Un punto de partida hacia lugares insospechados. Detrás de todo hay un juego. Reuerda el del Prado al escribir esto su fascinación de joven cuando leyó El Juego de los Abalorios, de Herman Hesse.Todo parece un juego menos la vida villana de abajo, ladera abajo, a los pies del Castillo. Ese parecer se adorna de aislamiento. ¿Mirar es ver? Ya se sabe que no, pero, ¿mirar es ver? Y en cualquier caso, ¿ver qué? Recuerda el del Prado la fascinación que de joven sentía hacia las frases de los otros. Caminar con la mano de Camus en el hombro, o el guiño maléfico de Sartre en el oído, redimía de la inseguridad y cimentaba la subida al castillo. Sabe quien cita, piensan los villanos. Se trata del juego del apartamiento que en su solo enunciado ya anuncia la victoria, pues solo los que lo practican están preparados para jugarlo, y ¿quien querría renunciar a tal altura?

El de Aquino quería que quienes podían escuchar con los ojos, aprendieran el camino. No dijo leer con los ojos, que quedaba fuera del alcance de los tiempos, sino escuchar, porque todo el magisterio depende de la presencia del magister, que no siempre puede estar. Queda su voz en las paredes del templo, el gesto ampuloso de su brazo en la predicación es el del apóstol en la cena. Cpn cada frase un púlpito; delante un rústico. Tal vez en la soledad de la novena, escuchando con los ojos, resuena en el vacío de la nave el eco de la voz, amortiguada, apagada por la ausencia del que sabe, el único que sabe. Un eco como una impronta que es lo que queda en algunas paredes de iglesias. El eco, la impronta, la huella: la frase. Detrás de cada una, una intención y una lectura: un tiempo para pensar. Pintura eco, frase, memoria, antídotos contra el horror vacui de la vida, o del transitar por ella. Pensar, dar vueltas a las cosas o dejar que ellas nos bailen una danza de supercherías, o de certidumbres, ¿qué más da? Pensar... Y ¿que es pensar sino ordenar el caos?



miércoles, 23 de septiembre de 2009

Escribió una vez "creyó encontrar el absoluto y se sintió anonadado". Repasando papeles encuentra la frase y se detiene ante ella tratando de leerla de nuevo, más allá del significado que le diera en aquel momento de escribirla. Las palabras, en el momento de escribirlas llevado uno por el curso de la redacción, a veces torrencial, no proceden del diccionario sino del lenguaje común de cada día; no siempre significan lo que son, a veces se aproximan, otras se convierten en metáforas.
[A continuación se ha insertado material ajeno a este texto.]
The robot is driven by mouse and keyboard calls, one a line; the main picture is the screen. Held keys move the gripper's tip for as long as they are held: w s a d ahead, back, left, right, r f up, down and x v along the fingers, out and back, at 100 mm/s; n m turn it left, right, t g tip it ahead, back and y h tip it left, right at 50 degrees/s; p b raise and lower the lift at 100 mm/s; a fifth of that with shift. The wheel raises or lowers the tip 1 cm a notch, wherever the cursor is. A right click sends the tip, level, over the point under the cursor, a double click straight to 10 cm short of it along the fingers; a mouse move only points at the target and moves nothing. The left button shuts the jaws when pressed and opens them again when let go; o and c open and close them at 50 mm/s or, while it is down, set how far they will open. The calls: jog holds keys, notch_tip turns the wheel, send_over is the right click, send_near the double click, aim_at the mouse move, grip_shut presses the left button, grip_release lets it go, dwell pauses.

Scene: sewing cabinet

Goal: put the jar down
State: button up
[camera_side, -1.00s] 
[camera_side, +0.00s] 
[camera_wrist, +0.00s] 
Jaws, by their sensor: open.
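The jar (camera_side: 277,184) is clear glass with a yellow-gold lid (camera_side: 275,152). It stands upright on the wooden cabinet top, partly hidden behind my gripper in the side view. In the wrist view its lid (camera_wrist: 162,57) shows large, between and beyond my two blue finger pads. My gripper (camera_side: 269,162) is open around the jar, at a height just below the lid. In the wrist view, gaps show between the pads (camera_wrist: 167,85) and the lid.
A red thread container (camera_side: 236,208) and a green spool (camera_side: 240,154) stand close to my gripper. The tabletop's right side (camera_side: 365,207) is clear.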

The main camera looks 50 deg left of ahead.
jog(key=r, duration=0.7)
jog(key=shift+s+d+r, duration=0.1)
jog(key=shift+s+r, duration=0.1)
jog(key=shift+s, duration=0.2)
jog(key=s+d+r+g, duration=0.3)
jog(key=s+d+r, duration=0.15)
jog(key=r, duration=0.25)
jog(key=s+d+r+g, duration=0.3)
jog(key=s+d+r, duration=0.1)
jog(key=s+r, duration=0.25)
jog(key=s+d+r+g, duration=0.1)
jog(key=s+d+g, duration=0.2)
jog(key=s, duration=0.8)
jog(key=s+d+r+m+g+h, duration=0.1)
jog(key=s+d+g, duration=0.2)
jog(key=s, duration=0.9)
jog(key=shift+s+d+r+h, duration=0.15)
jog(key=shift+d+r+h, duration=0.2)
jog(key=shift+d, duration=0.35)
El Hombre del Prado escribía sobre el absoluto y el anonadamiento, lo segundo como consecuencia de lo primero; y lo primero como vocación, impulso, más bien pulsión.

Si creyó encontrar el absoluto es porque lo buscaba, o sin buscarlo aspiraba a él. Lo absoluto, piensa ahora, es el todo.
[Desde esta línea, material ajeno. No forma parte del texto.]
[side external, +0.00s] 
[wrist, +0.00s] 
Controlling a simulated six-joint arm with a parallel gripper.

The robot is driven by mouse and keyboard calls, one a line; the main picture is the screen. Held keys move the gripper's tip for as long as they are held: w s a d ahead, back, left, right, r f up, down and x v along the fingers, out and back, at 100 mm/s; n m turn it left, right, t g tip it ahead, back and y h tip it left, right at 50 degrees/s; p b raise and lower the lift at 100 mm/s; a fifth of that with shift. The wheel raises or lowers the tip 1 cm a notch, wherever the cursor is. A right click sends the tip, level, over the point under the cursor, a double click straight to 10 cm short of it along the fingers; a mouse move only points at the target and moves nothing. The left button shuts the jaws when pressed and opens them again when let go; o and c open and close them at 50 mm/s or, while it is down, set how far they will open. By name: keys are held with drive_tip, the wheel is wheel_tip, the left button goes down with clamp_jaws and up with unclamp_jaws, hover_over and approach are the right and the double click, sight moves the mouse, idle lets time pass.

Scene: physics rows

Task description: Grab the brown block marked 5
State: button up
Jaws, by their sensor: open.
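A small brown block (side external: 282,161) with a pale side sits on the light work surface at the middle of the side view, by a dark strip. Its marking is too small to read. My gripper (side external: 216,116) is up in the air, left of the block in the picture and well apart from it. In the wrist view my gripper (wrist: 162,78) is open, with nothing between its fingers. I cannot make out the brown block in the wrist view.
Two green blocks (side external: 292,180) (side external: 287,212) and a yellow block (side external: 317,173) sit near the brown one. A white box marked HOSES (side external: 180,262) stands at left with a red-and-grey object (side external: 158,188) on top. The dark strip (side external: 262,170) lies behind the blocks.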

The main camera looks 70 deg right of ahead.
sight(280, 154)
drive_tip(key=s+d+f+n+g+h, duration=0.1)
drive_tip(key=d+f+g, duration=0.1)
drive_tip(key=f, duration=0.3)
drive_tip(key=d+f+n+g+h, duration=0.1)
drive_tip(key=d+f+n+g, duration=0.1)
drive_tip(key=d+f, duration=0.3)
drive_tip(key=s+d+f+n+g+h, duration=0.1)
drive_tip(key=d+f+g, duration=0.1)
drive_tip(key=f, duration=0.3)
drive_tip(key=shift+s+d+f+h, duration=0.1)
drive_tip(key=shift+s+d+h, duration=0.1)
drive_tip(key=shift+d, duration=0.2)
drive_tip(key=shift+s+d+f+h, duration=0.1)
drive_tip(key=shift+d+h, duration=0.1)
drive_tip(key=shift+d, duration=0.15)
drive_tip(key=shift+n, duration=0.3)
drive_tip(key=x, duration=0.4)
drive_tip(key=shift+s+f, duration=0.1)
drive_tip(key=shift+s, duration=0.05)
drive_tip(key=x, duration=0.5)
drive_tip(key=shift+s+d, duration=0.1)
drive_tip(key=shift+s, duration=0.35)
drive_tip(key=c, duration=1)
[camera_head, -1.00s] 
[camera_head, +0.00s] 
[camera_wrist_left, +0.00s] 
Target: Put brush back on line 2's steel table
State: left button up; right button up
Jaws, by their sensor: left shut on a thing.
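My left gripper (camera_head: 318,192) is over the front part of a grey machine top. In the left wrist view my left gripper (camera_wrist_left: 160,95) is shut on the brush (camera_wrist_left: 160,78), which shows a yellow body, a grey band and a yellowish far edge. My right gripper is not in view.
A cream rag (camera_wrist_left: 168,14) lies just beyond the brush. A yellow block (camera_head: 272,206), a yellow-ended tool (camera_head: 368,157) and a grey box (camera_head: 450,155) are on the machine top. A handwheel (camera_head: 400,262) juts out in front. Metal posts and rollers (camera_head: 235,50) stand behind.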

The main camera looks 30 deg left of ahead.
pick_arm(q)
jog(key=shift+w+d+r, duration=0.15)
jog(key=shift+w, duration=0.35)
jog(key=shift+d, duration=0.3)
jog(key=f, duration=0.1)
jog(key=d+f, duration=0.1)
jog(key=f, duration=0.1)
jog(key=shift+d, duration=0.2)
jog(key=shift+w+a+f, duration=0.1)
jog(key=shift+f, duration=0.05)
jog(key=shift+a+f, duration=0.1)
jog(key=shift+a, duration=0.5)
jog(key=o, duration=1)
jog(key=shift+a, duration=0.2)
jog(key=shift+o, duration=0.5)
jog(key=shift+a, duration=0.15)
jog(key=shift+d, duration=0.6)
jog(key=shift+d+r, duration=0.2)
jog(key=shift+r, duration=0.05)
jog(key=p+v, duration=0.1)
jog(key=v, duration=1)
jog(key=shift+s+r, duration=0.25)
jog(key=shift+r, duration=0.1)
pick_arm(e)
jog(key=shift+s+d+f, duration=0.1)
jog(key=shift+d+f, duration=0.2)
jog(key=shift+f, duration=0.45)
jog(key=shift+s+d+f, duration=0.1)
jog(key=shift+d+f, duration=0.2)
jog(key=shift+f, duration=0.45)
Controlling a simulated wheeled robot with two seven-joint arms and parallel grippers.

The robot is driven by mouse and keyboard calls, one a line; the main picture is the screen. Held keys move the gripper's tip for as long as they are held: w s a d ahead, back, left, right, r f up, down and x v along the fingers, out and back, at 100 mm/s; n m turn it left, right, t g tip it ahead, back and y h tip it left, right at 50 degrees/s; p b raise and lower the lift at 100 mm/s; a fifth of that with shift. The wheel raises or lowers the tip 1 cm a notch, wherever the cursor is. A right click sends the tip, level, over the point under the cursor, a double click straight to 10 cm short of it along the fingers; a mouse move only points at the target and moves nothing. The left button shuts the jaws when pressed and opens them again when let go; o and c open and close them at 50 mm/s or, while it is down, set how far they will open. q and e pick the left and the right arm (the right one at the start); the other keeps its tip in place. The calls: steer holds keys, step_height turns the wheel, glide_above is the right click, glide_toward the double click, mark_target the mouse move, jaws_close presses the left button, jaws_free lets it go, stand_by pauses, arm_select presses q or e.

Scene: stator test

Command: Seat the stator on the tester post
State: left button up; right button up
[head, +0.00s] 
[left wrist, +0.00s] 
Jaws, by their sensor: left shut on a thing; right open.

1. tr. Reducir a la nada. U. t. c. prnl.

2. tr. Causar gran sorpresa o dejar muy desconcertado a alguien.

3. tr. Apocar, disminuir mucho algo.

4. tr. Humillar, abatir. U. t. c. prn

martes, 22 de septiembre de 2009

La levedad de la dicha

El dolor como límite. Pensar en lo epicúreo. La felicidad es la ausencia de dolor, de cualquier tipo: mientras se sufre no se puede ser feliz; ni dichoso, que no es la misma cosa.
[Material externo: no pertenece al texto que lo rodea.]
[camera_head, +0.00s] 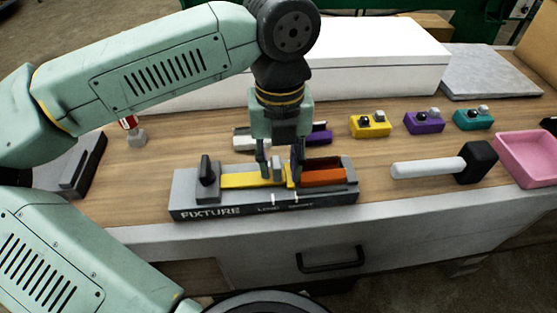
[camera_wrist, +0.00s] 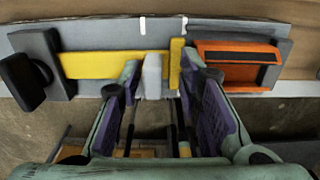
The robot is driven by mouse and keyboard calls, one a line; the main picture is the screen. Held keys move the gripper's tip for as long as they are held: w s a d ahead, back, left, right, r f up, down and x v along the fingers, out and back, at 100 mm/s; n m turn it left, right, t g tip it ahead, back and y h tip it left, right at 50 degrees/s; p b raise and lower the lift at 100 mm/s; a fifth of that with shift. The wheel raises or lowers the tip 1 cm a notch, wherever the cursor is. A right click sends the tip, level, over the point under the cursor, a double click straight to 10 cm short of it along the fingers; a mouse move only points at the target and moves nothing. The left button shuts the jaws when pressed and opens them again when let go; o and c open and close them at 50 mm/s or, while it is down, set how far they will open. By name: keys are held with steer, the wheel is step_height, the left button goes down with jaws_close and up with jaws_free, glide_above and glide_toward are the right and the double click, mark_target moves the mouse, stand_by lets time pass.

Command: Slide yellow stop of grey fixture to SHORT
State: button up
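The grey fixture (camera_head: 190,207) lies at the table's front edge, lettered FIXTURE, LONG and SHORT, and shows in the wrist view (camera_wrist: 100,37). Its yellow stop has an upright plate (camera_wrist: 176,62) and stands close to the right-hand white mark, on the SHORT side, slightly left of it in the wrist view. A yellow strip (camera_wrist: 100,65) runs left from a pale grey tab (camera_wrist: 152,75). My gripper (camera_head: 277,168) points down over the fixture. Its fingers are apart, with the tab and the plate's lower end between them; contact with the plate's right side is unclear.
A black knob (camera_head: 207,170) stands at the fixture's left end, and an orange piece (camera_head: 322,176) sits right of the stop. A white-handled mallet (camera_head: 430,169), a pink tray (camera_head: 530,160) and several small coloured blocks (camera_head: 371,126) lie rightward. A white box (camera_head: 380,75) stands behind.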

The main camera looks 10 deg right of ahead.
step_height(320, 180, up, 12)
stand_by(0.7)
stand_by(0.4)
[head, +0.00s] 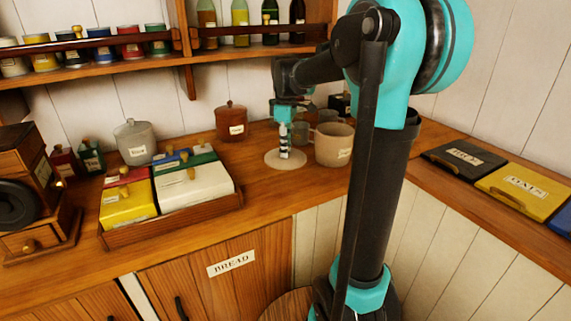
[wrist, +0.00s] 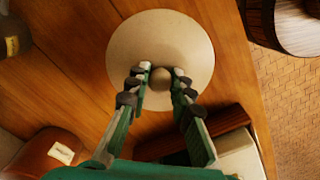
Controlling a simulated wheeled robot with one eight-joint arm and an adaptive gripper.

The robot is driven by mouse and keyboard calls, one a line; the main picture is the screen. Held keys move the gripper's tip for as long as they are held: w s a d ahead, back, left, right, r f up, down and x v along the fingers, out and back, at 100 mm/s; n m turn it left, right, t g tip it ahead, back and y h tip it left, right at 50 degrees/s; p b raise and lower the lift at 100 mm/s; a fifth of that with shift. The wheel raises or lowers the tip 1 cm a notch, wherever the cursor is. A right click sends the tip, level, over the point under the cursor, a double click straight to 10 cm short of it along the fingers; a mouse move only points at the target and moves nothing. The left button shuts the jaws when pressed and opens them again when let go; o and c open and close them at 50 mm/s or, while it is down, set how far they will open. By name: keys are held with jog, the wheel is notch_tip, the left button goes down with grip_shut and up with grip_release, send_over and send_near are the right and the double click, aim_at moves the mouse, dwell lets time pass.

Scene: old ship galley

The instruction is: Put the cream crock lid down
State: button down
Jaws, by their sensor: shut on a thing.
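The cream crock lid (head: 286,158) is a round cream disc at the counter's middle, left of an open cream crock (head: 334,146). It also shows in the wrist view (wrist: 165,32), lying face up with a round knob (wrist: 160,77). My gripper (head: 284,150) points down over the lid. In the wrist view my gripper (wrist: 160,76) has its fingers on either side of the knob, shut on it. The lid is level and is at or just above the counter; I cannot tell whether it touches the wood.
A wooden tray (head: 172,223) with colored lidded boxes stands left of the lid. A red-brown crock (head: 231,121) and a grey crock (head: 135,142) stand behind. Other vessels stand close behind my gripper. Bare counter (head: 262,197) lies in front of the lid.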

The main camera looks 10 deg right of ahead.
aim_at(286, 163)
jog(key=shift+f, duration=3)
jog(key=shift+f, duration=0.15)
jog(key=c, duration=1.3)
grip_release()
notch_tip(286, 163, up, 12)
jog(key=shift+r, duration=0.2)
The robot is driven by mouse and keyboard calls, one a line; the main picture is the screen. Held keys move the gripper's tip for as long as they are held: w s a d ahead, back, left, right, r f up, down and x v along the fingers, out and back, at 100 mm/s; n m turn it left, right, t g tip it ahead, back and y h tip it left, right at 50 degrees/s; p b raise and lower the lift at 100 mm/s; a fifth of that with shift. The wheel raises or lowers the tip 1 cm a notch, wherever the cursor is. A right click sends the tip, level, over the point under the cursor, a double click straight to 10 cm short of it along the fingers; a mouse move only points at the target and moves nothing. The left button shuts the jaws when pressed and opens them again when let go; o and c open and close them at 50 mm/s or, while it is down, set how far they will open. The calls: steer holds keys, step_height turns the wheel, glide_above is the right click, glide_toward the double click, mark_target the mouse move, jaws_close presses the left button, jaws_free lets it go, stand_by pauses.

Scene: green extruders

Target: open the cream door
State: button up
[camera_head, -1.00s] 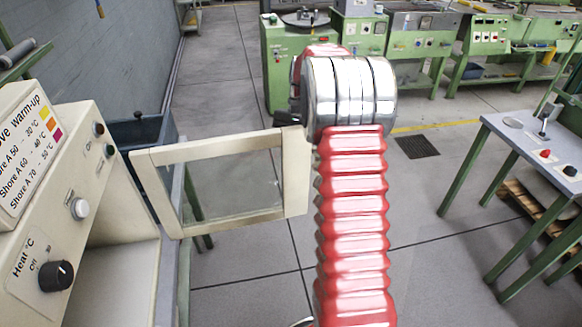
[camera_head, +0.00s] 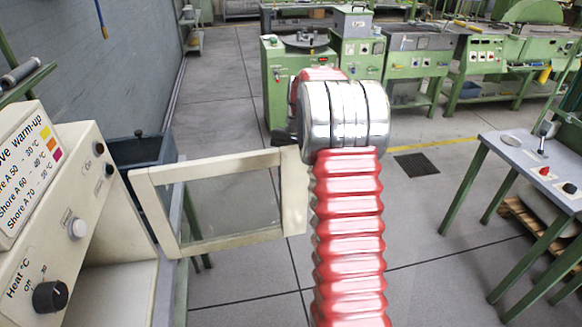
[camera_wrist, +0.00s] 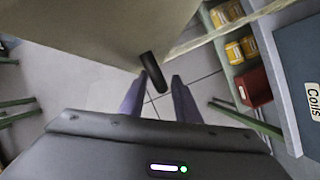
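The cream door (camera_head: 166,250), a cream frame around a clear pane, stands swung out from the cream warm-up oven (camera_head: 82,245) at the left of the head view. The oven's front is open beside it. A cream panel with a black handle (camera_wrist: 153,73) fills the top of the wrist view. My gripper (camera_wrist: 158,79) has its two dark fingers apart, with the handle's lower end near and between their tips. I cannot tell whether they touch it. In the head view my red and silver arm hides the gripper and part of the door's right edge.
A grey-topped table (camera_head: 515,150) with green legs stands at the right. Several green machines (camera_head: 365,55) line the back. A blue bin (camera_head: 135,150) stands behind the door. In the wrist view a shelf (camera_wrist: 240,60) with yellow containers is at right. Tiled floor is clear between door and table.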

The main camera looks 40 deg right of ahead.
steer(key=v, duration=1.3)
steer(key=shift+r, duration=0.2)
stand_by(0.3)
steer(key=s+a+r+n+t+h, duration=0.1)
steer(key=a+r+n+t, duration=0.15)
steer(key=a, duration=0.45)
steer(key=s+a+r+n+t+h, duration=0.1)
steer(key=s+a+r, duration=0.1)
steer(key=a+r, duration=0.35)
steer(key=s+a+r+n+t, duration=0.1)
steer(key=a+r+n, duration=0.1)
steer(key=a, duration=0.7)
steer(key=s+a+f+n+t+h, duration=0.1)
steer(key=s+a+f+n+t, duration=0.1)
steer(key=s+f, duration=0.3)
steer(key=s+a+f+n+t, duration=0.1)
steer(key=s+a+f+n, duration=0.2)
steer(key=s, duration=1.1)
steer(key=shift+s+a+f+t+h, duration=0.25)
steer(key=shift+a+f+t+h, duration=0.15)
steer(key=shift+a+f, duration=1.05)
Este dolor que inmoviliza al Hombre del Prado es benévolo, compañero malhumorado dispuesto a renunciar a su imperio en cuanto las condiciones del cuerpo vuelven a ser las que deben de ser: la espalda apoyada en cojines, el brazo arrebujado en el costado, un pañuelo por cabestrillo y relajación mental para no aspirar al movimiento continuo al que conduce la inquietud. Puede uno moverse, ir de aquí allá, pero no más de un minuto porque entonces avisa como el tutor pendiente del niño: ¡que te sientes, he dicho! Igual que un pescozón, pero más lacerante, en el omóplato, en la parte alta del costillar.

Aparece el sufrimiento pero el cojín blando y adaptable a la espalda lo borra en instantes. ¿Se comprende la felicidad entonces? Claro que sí, es justamente eso. Y mientras tanto el jardín se ofrece, un espacio de él, lo suficiente, para convertirse en el del Edén, transformación ante los ojos que abandonan las páginas del libro para ensimismarse en dalias y crisantemos que se enseñorean del aire con su color. Los jardines conventuales repetían la idea del Jardín como paraíso terrenal y desde el claustro podía uno ensimismarse en esa reproducción de la naturaleza perfecta: el jardín cerrado, el propio espacio de la vida más plácida. A veces los ojos son felices, piensa el Hombre del Prado, parecen independizarse del resto del cuerpo y se llenan de algo así como dicha, un íntimo y feliz sentimiento, como si fueran capaces de entender que no son sólamente trasmisores sino los primeros en disfrutar de la visión más benéfica.

Samuel
N... contaba ayer la opinión de un amigo: o se es rico o lo mejor es retirarse a un convento. Rieron ambos ante el diletantismo extremo, o el esnobismo, del padre de la frase, que es además un hombre rico. Siendo rico puede uno despreciar muchísimas cosas, la humildad es barata; la que es cara es la del pobre, tanto que a veces es incluso humillante. El Hombre del Prado dijo que lo indicado para la felicidad es la dorada mediocridad, aquel estar de Horacio, por el que un buen pasar con lo justo, la justa ambición, es el todo a que se debe aspirar. Otra vez lo epicúreo.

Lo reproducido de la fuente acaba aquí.